The files can be found in the ASM folder: "CGS_olive_dma_SIL.v", "MP_RISC_SIL.v" and "Shader_olive_SIL.v". "olive.stl" also needs to be in the working directory for simulation, as this is the 3D object in .stl file format that gets transformed by the GP-GPU. Results from the 3D transformation will be written the working directory upon completion of the simulation with the file name, "olive_trans.stl" and can be viewed in 3D using any online .stl file viewer.

For the SYMPL RISC version, the file containing the following instantiation is "SYMPL_CPU.v" and is the top level of the design.

With SYMPL GP-GPU-Compute Engines, adding a single, dual or quad-shader GP-GPU-compute core to your SYMPL RISC CPU or RISC-V is no more difficult than it is to add a 64-k word, block SRAM to your design (see block diagrams below).

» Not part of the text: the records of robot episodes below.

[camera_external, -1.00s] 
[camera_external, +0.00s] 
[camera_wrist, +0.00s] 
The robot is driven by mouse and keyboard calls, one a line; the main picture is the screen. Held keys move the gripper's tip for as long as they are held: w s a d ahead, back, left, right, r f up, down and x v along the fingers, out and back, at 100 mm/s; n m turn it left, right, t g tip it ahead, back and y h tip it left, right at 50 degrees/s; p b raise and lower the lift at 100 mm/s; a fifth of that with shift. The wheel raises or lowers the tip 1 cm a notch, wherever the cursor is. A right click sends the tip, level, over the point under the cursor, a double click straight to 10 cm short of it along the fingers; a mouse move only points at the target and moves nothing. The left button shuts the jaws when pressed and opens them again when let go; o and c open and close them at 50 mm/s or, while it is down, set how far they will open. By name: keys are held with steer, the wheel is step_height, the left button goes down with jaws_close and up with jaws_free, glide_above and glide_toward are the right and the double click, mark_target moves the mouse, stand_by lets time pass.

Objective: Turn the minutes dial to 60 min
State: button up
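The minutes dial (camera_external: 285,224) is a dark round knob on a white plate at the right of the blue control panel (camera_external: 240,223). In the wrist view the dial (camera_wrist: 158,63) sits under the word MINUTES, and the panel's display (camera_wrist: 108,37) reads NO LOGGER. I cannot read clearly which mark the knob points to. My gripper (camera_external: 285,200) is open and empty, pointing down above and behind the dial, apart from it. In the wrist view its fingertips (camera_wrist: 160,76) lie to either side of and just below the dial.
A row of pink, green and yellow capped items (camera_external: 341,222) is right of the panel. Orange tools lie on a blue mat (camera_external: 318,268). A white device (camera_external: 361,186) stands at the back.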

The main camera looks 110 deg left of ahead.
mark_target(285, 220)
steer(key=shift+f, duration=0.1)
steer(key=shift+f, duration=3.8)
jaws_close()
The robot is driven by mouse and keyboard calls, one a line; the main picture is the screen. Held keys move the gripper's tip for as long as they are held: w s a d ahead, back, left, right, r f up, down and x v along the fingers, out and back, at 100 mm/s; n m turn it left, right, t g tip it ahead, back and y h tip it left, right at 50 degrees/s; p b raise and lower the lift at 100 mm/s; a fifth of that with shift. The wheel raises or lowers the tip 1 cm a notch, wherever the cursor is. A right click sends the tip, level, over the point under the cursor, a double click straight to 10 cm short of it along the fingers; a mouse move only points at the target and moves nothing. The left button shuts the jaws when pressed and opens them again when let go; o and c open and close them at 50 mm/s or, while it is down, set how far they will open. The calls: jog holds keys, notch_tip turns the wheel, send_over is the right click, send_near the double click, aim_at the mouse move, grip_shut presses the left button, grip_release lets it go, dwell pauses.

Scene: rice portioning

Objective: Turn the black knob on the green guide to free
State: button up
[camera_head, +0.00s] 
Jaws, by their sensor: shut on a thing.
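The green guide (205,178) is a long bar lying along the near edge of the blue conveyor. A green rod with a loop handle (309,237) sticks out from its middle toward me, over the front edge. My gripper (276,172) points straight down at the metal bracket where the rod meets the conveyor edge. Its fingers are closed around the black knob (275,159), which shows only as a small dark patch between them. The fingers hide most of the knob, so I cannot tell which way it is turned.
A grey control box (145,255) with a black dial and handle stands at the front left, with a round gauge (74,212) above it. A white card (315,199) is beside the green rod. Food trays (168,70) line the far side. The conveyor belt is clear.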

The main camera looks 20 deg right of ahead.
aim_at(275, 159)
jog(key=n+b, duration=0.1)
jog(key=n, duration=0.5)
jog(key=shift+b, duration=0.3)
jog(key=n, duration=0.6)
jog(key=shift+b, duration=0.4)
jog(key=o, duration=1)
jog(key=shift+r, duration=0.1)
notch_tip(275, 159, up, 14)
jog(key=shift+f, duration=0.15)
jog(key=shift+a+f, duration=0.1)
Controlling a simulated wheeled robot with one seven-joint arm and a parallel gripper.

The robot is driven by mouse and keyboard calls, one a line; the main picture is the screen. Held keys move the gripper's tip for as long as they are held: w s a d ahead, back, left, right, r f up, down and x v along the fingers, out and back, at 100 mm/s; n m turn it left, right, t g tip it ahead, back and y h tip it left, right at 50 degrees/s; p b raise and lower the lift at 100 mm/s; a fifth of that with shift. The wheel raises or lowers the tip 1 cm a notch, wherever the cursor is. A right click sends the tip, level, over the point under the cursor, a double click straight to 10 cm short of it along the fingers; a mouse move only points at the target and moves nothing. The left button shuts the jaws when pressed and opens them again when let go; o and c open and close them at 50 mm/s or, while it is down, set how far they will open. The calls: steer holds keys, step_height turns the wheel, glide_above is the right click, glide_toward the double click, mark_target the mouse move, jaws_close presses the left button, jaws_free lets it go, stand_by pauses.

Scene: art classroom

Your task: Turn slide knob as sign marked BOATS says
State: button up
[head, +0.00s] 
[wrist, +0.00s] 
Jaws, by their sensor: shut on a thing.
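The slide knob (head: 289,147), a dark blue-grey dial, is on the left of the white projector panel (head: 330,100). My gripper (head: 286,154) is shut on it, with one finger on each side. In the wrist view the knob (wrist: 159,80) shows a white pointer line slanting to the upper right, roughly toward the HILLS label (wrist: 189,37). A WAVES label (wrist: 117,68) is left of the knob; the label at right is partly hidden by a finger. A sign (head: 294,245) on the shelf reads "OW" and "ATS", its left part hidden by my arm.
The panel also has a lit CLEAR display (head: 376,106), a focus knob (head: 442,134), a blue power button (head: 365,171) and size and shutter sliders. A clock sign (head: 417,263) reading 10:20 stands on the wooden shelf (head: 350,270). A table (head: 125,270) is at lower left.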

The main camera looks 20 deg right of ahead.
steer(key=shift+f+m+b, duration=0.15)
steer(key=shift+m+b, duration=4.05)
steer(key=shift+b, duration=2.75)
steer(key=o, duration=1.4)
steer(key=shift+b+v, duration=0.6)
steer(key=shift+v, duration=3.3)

With the single-shader version (four interleaving threads), you can boost performance of your application by up to 125 MFLOPs @ 125Mhz. With the dual-shader version (eight interleaving threads), you get up to 250 MFLOPs @125Mhz. With the quad-shader (sixteen interleaving threads), you get up to 500 MFLOPs @125 Mhz, when implemented in Kintex 7 (-3 speed-grade) devices. The sixteen-shader version can have results ready for pulling from the data-pool in roughtly 8usec from the time the last triangle is written into the last GP-GPU data-pool by the CPU.

Block diagrams in .png format can be downloaded by clicking on the corresponding link below:

SYMPL RISC CPU with Sixteen-GP-GPU-Compute Engine (64 threads)

SYMPL RISC CPU with Eight-GP-GPU-Compute Engine (32 threads)

SYMPL RISC CPU with Four-GP-GPU-Compute Engine (16 threads)

SYMPL RISC CPU with Two-GP-GPU-Compute Engine (8 threads)

SYMPL GP-GPU-Compute engines presently employ FloPoCo-generated, 32-bit, single-precision operators have additional logic. For example, additional logic was added to implement the default round-to-nearest as well as round to positive infinity, negative infinity and zero. Both quiet and signaling NaNs are now properly handled. Default, alternate immediate and alternate delayed exception handling is also supported.

For more information regarding the FloPoCo library and generator, read the article at the link provided below: Florent de Dinechin and Bogdan Pasca. Designing custom arithmetic data paths with FloPoCo. IEEE Design & Test of Computers, 28(4):18—27, July 2011.

http://perso.citi-lab.fr/fdedinec/recherche/publis/2011-DaT-FloPoCo.pdf

FloPoCo website: http://flopoco.gforge.inria.fr

All SYMPL GP-GPU-Compute engines feature the following operators: FADD, FSUB, FMUL, FMA, FDIV, DOT, SQRT, LOG, EXP, ITOF, FTOI, SIN, COS, TAN, COT and RCP. FMA (fused-multiply-add) is dual-mode in that it can be used as a conventional FMA and/or used to perform long series DOT-product operations in that the significand has been enlarged to thirty-eight bits, wherein it can absorb underflows for extra long series computations, results all being held in forty-eight-bit, fat accumulators, the results of each computation never being rounded until finally read out of their individual result buffers (there are sixty-four of them per shader).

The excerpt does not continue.